Life at the Shore Before and After Labor Day
The changing of the seasons arrives on schedule, year after year, yet the suddenness and extent of certain changes still amaze me. This is especially true of the beginning of summer – celebrated Memorial Day weekend - and the end of the summer shore season, marked by the arrival of the month of September and Labor Day.
Summer arrives like a crescendo Memorial Day Weekend, assuming the weather cooperates, brash and showy. Three months later the season is over, leaving quietly, almost peacefully, but also abruptly.
The population explodes during the summer. There is activity everywhere, and every place is crowded. The grocery store, the bagel shop, the restaurants, pizza and sub shops, ice cream stands and cafes, even the dry cleaner and bank experience lines. Parking spots are scarce. The gym scene is hectic and classes full. The boardwalk is crowded every morning with walkers, skateboarders, cyclists, joggers, strollers and wheelchairs.
Driving is an exercise in patience. One block after another the driver finds himself or herself hampered by traffic lights, pedestrians crossing the street laden with beach chairs, ice chests full of drinks and snacks, towels, surf and boogie boards, and toys, with kids in tow. Cyclists whiz along bike lanes.

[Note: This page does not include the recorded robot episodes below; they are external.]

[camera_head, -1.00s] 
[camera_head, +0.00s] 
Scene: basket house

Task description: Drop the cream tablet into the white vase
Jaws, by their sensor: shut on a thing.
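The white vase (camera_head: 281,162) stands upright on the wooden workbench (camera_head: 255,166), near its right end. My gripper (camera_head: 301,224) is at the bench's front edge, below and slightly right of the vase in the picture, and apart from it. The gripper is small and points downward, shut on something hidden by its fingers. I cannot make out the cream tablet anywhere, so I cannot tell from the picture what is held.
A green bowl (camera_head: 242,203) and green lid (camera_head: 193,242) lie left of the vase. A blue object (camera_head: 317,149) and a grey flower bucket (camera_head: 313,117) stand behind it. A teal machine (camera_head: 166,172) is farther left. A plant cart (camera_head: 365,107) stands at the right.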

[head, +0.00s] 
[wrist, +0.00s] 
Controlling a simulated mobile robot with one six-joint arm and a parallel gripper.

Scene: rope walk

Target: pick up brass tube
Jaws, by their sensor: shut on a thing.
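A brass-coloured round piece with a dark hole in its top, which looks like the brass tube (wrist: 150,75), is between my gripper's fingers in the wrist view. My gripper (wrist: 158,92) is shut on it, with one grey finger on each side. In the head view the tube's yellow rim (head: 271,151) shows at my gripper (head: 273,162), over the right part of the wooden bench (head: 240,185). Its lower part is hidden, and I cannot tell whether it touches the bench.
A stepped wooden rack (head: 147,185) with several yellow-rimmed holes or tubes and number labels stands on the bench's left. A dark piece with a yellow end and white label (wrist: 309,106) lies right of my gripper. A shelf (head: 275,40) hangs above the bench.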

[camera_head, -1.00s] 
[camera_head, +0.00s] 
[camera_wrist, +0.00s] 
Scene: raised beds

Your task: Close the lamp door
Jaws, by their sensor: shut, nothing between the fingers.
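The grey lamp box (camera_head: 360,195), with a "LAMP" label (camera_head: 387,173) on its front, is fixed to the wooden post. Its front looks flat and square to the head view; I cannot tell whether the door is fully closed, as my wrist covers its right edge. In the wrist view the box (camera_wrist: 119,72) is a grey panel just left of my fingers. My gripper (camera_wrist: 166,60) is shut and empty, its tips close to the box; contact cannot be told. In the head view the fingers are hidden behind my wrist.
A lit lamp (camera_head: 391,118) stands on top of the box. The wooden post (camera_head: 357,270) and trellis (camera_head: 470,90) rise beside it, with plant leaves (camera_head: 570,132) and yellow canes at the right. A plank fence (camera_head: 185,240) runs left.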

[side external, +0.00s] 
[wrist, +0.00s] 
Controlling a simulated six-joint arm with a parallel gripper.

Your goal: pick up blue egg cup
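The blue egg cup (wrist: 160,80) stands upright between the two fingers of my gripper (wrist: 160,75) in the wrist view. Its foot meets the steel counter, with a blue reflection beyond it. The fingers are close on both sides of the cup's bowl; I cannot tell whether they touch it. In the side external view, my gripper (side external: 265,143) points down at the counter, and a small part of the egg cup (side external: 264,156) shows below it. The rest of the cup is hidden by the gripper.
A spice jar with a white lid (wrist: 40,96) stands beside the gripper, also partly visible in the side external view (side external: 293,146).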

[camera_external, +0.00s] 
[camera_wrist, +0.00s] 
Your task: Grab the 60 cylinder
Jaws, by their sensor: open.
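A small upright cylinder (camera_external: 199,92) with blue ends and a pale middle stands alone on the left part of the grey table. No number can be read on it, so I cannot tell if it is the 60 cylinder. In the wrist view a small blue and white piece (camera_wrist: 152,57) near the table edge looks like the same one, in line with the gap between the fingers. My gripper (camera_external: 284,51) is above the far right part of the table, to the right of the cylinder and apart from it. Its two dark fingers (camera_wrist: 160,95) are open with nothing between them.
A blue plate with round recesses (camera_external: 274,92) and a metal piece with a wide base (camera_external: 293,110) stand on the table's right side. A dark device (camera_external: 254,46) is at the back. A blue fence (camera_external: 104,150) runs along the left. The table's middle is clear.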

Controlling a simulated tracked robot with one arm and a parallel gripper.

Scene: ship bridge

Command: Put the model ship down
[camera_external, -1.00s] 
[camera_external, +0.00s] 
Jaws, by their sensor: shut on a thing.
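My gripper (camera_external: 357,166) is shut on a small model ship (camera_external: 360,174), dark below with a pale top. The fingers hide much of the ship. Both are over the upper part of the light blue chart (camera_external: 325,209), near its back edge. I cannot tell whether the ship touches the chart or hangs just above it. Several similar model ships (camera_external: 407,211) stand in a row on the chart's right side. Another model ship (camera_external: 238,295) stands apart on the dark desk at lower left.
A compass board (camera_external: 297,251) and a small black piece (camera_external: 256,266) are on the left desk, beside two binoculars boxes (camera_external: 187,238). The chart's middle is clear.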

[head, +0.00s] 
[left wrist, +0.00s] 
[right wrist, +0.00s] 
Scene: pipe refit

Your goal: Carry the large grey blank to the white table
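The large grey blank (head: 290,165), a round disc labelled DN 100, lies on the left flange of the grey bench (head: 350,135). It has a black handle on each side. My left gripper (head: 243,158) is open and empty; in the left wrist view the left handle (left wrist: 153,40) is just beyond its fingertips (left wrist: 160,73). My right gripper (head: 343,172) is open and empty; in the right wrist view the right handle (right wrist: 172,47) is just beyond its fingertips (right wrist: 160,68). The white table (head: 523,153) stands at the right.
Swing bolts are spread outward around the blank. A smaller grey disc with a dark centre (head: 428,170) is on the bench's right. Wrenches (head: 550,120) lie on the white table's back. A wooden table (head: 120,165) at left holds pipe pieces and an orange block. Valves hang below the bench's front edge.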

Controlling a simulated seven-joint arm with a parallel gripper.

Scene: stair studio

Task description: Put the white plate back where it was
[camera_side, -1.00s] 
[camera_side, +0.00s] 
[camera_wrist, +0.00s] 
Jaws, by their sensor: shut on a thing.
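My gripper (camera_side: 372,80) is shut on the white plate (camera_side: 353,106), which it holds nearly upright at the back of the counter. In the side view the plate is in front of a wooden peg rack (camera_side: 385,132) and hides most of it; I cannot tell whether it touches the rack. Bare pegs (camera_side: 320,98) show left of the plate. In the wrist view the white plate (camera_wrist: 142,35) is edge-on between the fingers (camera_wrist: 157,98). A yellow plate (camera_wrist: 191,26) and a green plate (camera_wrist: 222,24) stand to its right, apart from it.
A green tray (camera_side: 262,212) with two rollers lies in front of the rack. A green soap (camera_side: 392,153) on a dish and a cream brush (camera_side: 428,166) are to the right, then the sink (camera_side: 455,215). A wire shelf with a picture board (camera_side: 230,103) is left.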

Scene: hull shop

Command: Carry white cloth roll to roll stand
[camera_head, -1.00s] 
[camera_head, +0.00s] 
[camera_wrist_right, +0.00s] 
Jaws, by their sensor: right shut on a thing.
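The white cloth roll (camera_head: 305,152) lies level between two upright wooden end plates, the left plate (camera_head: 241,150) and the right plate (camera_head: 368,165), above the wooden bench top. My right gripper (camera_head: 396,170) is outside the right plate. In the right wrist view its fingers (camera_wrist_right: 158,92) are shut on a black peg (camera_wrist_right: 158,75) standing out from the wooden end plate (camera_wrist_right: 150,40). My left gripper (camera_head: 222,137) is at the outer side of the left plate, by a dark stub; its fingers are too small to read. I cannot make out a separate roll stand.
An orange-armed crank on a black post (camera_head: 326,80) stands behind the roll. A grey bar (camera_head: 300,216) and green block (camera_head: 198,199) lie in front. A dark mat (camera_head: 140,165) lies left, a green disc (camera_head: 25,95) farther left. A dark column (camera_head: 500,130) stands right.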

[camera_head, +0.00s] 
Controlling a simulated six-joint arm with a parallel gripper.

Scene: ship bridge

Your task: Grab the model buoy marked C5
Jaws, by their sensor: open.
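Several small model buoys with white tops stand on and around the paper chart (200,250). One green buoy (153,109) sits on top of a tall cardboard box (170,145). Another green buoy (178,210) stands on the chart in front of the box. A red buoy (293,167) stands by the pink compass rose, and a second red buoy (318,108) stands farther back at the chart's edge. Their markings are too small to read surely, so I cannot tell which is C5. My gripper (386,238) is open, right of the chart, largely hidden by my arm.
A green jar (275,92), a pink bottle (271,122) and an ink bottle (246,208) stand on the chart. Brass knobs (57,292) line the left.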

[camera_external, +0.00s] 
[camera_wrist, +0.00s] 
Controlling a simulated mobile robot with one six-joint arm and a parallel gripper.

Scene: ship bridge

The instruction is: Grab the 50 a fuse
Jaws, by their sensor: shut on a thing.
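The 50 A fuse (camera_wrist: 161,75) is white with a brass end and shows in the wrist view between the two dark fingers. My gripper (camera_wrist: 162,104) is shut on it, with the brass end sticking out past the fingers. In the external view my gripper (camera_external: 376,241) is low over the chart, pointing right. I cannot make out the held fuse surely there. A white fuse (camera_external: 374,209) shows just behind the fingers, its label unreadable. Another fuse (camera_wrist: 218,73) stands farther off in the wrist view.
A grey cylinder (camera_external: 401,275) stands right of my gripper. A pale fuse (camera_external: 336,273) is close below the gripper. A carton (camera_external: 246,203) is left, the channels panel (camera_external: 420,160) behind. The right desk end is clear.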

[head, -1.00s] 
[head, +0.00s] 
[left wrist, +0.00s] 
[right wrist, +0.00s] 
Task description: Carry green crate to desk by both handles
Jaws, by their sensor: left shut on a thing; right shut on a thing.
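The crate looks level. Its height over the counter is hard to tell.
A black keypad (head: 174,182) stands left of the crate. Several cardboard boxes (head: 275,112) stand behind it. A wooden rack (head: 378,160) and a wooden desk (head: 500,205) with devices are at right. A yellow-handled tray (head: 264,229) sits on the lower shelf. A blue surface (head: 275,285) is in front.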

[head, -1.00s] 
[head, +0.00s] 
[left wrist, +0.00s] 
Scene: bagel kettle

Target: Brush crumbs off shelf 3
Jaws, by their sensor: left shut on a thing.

Labor Day dawns and a dramatic shift occurs. People load cars not only with weekend bags but seasonal stuff. They clean porches, decks and yards, moving furniture and potted plants indoors. Bags of garbage are dragged to the curb as houses are cleaned and closed for the season.
Car trunks packed, trunks slammed shut, the cars and their city owners drive off, most not to be seen again until Memorial Day weekend next year.
I wish them well, but cannot say I am sad to see them go. I now have my island back.
I am not sure what people did before Labor Day became a federal holiday in 1894. What singular event or day marked the end of summer?
Maybe nothing special symbolized the end of the season. Perhaps summer gradually vanished, the days growing shorter, the weather cooler, and schools opened.
Locals will tell you the best month of the year at the shore is September. The weather remains warm, the water is warm, the beaches empty, tourists are gone, and there are no waits for restaurant tables or backups on the highways. Parking spaces abound. There are no long lines at the ice cream or bagel store, although there is less choice of treats at the bagel store as vast amounts of pastries and other goodies are no longer available.
We island folk will survive, and our waistlines are thankful.
The gym is peaceful and quiet, the frenetic bustle of seasonal folk gone. Impatience and rudeness seem to characterize seasonal visitors. The rest of us breathe a sigh of relief and no longer arrive early for class. Women no longer fight over a prime position on the gym floor.
The beautiful weather continues, although darkness arrives earlier each evening. But so far the transformations are mainly human ones. Nature’s major seasonal changes are yet to come.